9. The integrated thin-film solar battery according to claim 8, wherein in each group including the plurality of strings, the plurality of thin-film photoelectric conversion elements that are positioned on both ends in the series-connecting direction and is adjacent in the direction perpendicular to the series-connecting direction is connected integrally without being separated by the string separating grooves.

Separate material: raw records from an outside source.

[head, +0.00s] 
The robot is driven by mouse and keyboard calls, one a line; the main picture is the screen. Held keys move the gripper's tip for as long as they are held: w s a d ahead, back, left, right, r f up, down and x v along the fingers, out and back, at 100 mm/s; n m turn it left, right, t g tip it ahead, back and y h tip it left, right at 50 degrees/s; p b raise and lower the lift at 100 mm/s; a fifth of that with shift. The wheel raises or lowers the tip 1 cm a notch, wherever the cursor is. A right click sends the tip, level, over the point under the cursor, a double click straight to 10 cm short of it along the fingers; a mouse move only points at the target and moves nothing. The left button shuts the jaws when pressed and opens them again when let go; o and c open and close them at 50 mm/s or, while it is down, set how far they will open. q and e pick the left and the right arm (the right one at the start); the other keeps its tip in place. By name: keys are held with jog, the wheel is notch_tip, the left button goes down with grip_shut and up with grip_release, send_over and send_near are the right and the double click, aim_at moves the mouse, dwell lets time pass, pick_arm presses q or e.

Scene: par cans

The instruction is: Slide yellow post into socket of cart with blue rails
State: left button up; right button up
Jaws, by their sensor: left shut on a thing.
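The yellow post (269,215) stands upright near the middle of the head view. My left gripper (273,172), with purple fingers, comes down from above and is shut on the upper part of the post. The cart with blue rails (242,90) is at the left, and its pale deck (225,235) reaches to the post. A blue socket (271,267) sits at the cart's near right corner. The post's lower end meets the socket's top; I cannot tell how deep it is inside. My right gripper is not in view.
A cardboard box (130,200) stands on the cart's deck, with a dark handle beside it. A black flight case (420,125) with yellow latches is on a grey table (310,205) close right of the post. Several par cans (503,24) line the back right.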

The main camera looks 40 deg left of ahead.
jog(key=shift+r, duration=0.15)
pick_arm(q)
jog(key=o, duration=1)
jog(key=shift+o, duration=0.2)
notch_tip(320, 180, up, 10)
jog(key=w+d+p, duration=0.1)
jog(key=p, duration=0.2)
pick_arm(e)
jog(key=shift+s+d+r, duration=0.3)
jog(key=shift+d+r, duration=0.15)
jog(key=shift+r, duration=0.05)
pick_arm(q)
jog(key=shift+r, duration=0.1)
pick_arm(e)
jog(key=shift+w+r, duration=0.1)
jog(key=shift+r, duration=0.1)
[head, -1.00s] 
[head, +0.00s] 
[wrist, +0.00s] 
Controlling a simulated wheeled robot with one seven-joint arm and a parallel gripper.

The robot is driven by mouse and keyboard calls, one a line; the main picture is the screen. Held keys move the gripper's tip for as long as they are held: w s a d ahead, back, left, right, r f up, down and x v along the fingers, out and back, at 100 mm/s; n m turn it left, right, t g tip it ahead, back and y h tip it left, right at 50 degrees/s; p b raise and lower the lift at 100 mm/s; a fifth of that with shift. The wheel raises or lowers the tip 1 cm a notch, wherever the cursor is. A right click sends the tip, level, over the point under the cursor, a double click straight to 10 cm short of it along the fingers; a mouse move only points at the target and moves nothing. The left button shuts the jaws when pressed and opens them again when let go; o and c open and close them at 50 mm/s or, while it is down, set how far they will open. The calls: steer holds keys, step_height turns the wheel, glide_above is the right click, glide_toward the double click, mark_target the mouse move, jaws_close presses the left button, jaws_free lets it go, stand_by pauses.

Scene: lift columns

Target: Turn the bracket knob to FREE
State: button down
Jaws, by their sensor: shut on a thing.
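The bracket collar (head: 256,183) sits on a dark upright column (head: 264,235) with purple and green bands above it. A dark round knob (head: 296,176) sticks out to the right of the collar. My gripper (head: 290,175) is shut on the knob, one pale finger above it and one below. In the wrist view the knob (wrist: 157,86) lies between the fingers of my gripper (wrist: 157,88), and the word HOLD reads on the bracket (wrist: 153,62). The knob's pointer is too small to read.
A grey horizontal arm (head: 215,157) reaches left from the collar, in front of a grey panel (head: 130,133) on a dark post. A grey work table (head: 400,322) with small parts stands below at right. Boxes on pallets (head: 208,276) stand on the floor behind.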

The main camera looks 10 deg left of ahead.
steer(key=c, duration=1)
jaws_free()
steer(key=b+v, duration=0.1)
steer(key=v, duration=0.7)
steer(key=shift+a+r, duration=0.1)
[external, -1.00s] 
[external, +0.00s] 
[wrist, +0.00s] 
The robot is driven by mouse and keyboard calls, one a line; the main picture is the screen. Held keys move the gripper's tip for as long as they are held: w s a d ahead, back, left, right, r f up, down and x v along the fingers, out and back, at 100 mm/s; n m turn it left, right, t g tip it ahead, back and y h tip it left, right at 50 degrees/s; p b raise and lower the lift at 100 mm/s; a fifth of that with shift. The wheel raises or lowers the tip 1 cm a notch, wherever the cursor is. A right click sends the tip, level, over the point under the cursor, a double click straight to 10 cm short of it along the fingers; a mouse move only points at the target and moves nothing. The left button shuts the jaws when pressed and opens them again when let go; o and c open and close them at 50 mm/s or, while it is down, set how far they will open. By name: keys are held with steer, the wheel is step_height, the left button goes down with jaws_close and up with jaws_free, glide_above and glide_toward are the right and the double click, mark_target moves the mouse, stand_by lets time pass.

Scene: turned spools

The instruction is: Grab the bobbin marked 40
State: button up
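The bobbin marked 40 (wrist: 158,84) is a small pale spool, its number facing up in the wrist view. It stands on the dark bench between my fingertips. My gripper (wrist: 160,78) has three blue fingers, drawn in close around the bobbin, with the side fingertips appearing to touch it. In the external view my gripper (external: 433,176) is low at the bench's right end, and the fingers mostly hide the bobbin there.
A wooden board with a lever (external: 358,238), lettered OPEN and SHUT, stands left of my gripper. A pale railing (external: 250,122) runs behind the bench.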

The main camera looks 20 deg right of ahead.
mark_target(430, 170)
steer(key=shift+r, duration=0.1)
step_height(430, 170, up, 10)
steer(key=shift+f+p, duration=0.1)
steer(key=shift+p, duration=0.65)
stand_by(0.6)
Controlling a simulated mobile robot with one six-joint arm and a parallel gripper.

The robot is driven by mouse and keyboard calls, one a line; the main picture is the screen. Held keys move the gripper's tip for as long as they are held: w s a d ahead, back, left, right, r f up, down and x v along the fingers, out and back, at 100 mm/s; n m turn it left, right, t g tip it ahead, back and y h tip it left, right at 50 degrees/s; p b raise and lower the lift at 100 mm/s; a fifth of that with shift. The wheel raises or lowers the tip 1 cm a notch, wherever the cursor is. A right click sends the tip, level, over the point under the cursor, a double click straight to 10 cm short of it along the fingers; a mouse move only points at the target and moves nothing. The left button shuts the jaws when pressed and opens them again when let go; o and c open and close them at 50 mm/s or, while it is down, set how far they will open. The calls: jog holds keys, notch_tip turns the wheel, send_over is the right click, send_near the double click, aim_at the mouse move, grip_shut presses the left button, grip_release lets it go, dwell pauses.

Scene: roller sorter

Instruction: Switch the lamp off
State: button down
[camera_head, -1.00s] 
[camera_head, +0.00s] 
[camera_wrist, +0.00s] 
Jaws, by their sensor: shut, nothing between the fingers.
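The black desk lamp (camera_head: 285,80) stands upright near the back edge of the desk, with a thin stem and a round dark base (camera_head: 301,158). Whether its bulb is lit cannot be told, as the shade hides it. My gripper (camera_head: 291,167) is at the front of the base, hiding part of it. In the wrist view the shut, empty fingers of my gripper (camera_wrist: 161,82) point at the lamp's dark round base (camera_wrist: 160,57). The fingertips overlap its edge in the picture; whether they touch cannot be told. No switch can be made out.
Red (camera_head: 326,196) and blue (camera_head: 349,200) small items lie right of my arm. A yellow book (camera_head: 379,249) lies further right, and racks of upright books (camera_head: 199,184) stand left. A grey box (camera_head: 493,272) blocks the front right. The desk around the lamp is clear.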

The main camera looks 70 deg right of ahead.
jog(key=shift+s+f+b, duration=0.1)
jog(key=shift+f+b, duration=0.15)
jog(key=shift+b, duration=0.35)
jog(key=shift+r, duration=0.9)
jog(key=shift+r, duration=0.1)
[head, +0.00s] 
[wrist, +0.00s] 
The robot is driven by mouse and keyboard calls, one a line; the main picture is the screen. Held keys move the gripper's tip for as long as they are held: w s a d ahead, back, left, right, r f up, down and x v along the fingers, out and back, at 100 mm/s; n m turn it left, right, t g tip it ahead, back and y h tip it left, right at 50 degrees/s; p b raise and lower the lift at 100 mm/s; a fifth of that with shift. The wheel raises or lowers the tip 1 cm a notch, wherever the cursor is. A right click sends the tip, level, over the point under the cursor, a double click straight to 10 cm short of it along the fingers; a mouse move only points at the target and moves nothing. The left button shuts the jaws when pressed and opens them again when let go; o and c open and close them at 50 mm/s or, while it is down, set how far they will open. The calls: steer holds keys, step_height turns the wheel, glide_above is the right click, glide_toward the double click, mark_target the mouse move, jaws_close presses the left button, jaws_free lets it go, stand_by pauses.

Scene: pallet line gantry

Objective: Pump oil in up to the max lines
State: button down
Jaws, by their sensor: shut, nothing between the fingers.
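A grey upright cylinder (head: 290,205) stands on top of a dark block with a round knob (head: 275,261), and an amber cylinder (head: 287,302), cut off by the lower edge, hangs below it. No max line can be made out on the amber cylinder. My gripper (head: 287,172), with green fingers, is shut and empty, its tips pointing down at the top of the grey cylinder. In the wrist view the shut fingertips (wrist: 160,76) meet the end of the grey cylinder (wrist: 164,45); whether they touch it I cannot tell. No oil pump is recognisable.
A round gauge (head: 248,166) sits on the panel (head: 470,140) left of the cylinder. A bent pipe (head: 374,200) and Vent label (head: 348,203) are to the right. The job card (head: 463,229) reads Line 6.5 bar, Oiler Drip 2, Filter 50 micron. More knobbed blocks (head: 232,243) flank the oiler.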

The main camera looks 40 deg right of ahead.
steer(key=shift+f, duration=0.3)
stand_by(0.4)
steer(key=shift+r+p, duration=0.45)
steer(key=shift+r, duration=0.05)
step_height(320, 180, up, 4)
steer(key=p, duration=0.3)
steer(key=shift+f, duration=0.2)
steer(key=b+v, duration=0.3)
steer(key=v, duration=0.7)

10. The integrated thin-film solar battery according to claim 4, wherein

a plurality of the strings are arranged in parallel on the one transparent insulating substrate in a direction perpendicular to the series-connecting direction across one or more string separating grooves extending to the series-connecting direction,

the plurality of strings are electrically connected in parallel by the first power collecting electrode, the intermediate power collecting electrode and the second power collecting electrode,

a plurality of bypass diodes are electrically connected in parallel to the plurality of strings electrically connected in parallel,

the plurality of bypass diodes are electrically connected in series.

11. The integrated thin-film solar battery according to claim 10, wherein in the plurality of strings, the plurality of thin-film photoelectric conversion elements that are positioned on the both ends of the series-connecting direction and is adjacent in the direction perpendicular to the series-connecting direction is connected integrally without being separated by the string separating grooves.

12. The integrated thin-film solar battery according to claim 7, wherein the string separating groove includes a first groove formed by removing the first electrode layer, and a second groove formed by removing the photoelectric conversion layer and the second electrode layer by a width larger than a width of the first groove.